** BEGIN **
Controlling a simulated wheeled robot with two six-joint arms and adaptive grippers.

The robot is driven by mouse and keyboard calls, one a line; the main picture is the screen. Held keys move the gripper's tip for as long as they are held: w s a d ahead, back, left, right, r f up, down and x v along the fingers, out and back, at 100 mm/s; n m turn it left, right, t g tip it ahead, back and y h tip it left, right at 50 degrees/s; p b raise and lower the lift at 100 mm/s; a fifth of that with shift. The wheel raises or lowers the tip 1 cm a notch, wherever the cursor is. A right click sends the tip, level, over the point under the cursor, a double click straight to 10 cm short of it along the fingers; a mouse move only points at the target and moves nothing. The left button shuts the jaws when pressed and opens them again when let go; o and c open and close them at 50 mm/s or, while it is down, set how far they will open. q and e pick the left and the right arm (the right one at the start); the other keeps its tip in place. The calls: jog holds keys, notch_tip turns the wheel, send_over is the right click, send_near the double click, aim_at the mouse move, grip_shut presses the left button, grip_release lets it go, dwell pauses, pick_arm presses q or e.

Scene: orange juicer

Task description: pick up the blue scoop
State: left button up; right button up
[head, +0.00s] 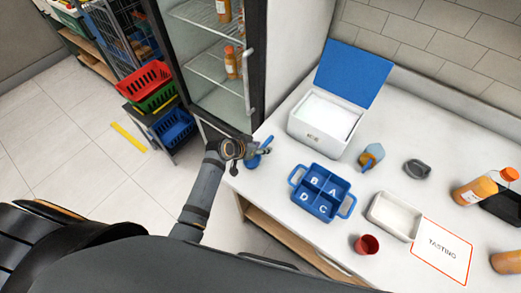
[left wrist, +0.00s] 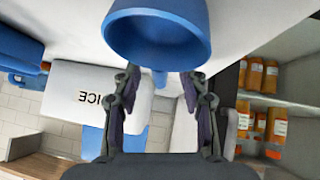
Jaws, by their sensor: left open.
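The blue scoop (head: 254,161) is at the left edge of the white counter, next to the fridge, partly hidden by my left gripper. My left gripper (head: 247,150) is right at the scoop. In the left wrist view the scoop's round blue bowl (left wrist: 157,38) fills the top middle. The open fingers of my left gripper (left wrist: 160,80) stand on either side of a short blue part below the bowl, with gaps showing. I cannot tell whether a finger touches it. My right gripper is not in view.
A blue caddy (head: 301,187) with lettered compartments and a white ICE box (head: 302,125) with a blue lid stand to the right. A red cup (head: 367,244) and white tray (head: 389,223) are farther right. The fridge (head: 257,70) is close behind my left gripper.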

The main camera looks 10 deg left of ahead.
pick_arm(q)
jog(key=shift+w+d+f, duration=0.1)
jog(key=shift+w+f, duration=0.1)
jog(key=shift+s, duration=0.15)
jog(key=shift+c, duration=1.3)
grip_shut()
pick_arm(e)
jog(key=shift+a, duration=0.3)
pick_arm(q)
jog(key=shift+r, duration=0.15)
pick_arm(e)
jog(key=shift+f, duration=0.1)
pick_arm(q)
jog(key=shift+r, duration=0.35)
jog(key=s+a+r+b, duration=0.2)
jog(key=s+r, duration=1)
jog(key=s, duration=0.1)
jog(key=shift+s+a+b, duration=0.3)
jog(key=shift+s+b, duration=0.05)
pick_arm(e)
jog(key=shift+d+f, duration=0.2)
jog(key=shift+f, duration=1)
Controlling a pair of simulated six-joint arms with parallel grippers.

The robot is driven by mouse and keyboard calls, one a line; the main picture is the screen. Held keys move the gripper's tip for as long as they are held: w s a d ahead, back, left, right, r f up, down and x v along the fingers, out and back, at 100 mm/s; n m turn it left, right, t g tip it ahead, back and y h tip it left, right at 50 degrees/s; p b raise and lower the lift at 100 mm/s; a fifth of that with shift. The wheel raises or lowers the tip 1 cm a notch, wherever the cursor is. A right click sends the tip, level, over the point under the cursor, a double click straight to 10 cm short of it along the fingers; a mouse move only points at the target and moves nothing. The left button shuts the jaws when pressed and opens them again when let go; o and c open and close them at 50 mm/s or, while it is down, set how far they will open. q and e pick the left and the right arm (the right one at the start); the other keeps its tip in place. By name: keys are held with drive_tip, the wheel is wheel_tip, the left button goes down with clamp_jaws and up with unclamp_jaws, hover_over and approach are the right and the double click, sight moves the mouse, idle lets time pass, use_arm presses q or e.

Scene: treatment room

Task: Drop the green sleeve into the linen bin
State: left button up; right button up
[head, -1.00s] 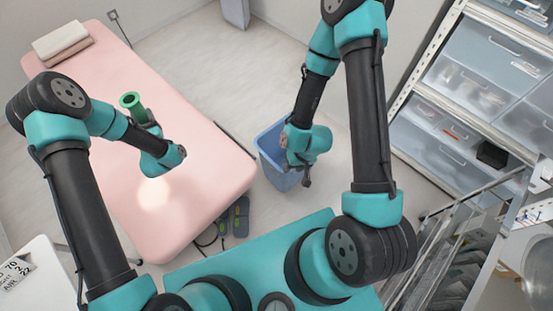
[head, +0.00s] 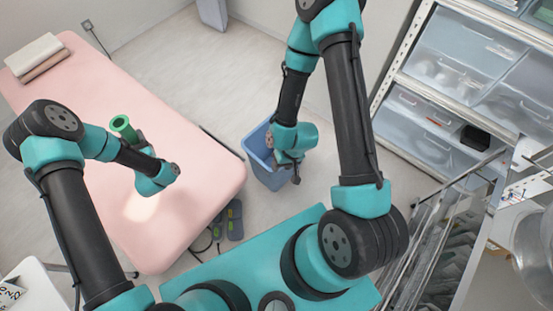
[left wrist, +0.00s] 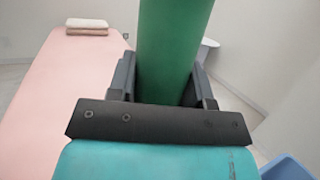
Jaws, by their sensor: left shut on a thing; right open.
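The green sleeve (head: 123,126) is a hollow tube with an open round end. It is held raised, a little tilted, above the pink bed. My left gripper (head: 146,150) is shut on it; in the left wrist view the sleeve (left wrist: 170,45) stands between the two dark fingers. The linen bin (head: 259,150) is a blue open-topped tub on the floor, right of the bed; its edge shows at lower right in the left wrist view (left wrist: 287,168). My right gripper (head: 291,171) is open and empty by the bin's right side, covering part of its opening.
The pink bed (head: 195,195) carries folded towels (head: 35,55) at its far end. Foot pedals (head: 229,220) lie on the floor near the bed. A drawer shelf (head: 430,130) and a wire rack (head: 445,250) stand at right. Floor is clear behind the bin.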

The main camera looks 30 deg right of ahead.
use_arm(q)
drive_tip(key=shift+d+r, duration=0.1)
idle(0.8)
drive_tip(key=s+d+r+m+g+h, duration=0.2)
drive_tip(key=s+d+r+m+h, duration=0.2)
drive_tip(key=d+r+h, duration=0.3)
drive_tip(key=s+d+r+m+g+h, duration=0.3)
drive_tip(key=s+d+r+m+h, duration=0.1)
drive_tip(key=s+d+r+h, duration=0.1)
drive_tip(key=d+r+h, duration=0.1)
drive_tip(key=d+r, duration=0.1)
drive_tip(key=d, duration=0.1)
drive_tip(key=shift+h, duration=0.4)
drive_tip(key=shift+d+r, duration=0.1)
** END **
TO DO: Pull out every line in the material above where "joint" occurs.

REPLY TO THE EXERCISE:
Controlling a simulated wheeled robot with two six-joint arms and adaptive grippers.
Controlling a pair of simulated six-joint arms with parallel grippers.

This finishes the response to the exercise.